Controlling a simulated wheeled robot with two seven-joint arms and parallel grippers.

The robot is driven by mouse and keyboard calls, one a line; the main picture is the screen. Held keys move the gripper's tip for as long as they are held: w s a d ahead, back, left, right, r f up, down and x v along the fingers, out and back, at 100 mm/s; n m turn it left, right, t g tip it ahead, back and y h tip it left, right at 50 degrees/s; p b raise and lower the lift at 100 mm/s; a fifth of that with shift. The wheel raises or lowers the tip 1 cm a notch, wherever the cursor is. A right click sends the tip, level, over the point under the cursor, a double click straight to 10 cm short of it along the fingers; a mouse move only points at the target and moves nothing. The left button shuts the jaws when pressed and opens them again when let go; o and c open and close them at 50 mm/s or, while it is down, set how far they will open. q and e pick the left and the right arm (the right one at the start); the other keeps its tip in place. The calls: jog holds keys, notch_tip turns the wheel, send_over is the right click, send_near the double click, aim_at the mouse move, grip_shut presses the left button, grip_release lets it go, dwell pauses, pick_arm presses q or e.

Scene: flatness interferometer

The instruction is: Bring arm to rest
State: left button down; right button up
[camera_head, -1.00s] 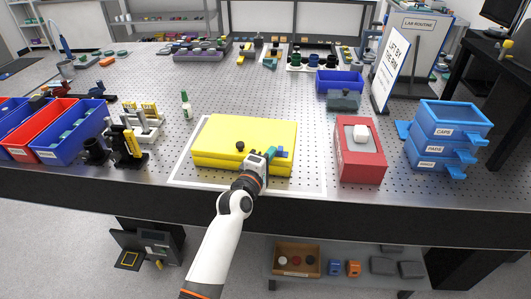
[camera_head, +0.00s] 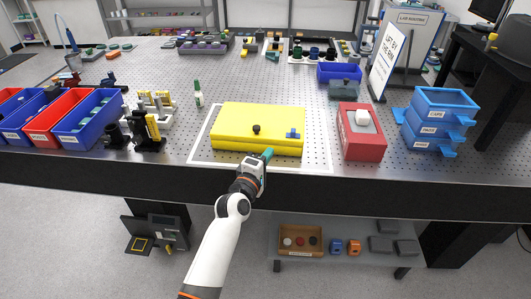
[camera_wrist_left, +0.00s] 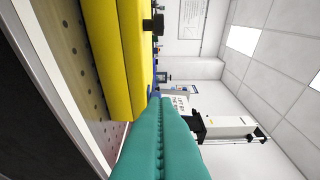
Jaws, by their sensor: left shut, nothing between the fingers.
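My left arm comes up from the bottom of the head view, and its gripper (camera_head: 267,154) is at the front edge of the yellow case (camera_head: 258,122). The gripper is shut and empty, its teal fingers together. In the left wrist view the teal fingers (camera_wrist_left: 162,140) lie side by side next to the yellow case (camera_wrist_left: 112,50). The case lies flat and closed inside a white outline on the perforated table, with a black knob (camera_head: 256,129) and a blue latch (camera_head: 293,134) on it. My right gripper is not in view.
A red box (camera_head: 360,140) with a white block on top stands right of the case. Blue drawers (camera_head: 438,120) stand further right. Blue and red bins (camera_head: 85,125) and black-and-yellow fixtures (camera_head: 150,130) stand left. The black table edge (camera_head: 350,190) runs along the front.

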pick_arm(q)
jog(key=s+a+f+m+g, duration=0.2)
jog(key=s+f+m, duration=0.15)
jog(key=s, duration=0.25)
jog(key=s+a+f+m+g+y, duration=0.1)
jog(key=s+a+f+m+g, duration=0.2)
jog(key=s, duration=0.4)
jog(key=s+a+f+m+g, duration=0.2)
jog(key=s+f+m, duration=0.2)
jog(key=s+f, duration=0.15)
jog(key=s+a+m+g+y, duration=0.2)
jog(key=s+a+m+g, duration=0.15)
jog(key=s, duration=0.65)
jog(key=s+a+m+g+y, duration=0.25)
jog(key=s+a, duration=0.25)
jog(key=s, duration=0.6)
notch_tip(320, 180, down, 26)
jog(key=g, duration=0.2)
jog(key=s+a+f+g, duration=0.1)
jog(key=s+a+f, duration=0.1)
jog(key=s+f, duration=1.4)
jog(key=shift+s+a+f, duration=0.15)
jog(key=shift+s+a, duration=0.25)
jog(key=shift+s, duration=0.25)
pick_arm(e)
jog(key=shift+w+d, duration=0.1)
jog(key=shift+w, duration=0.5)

------------------------------------------------------------

## WORK TO COMPLETE
Print the lines from the one that contains "[camera_head, -1.00s]" through the last line of the data, exactly and in full, and no other lines. Pictures are not part of the copy.

## THE SOLUTION
[camera_head, -1.00s] 
[camera_head, +0.00s] 
[camera_wrist_left, +0.00s] 
Jaws, by their sensor: left shut, nothing between the fingers.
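My left arm comes up from the bottom of the head view, and its gripper (camera_head: 267,154) is at the front edge of the yellow case (camera_head: 258,122). The gripper is shut and empty, its teal fingers together. In the left wrist view the teal fingers (camera_wrist_left: 162,140) lie side by side next to the yellow case (camera_wrist_left: 112,50). The case lies flat and closed inside a white outline on the perforated table, with a black knob (camera_head: 256,129) and a blue latch (camera_head: 293,134) on it. My right gripper is not in view.
A red box (camera_head: 360,140) with a white block on top stands right of the case. Blue drawers (camera_head: 438,120) stand further right. Blue and red bins (camera_head: 85,125) and black-and-yellow fixtures (camera_head: 150,130) stand left. The black table edge (camera_head: 350,190) runs along the front.

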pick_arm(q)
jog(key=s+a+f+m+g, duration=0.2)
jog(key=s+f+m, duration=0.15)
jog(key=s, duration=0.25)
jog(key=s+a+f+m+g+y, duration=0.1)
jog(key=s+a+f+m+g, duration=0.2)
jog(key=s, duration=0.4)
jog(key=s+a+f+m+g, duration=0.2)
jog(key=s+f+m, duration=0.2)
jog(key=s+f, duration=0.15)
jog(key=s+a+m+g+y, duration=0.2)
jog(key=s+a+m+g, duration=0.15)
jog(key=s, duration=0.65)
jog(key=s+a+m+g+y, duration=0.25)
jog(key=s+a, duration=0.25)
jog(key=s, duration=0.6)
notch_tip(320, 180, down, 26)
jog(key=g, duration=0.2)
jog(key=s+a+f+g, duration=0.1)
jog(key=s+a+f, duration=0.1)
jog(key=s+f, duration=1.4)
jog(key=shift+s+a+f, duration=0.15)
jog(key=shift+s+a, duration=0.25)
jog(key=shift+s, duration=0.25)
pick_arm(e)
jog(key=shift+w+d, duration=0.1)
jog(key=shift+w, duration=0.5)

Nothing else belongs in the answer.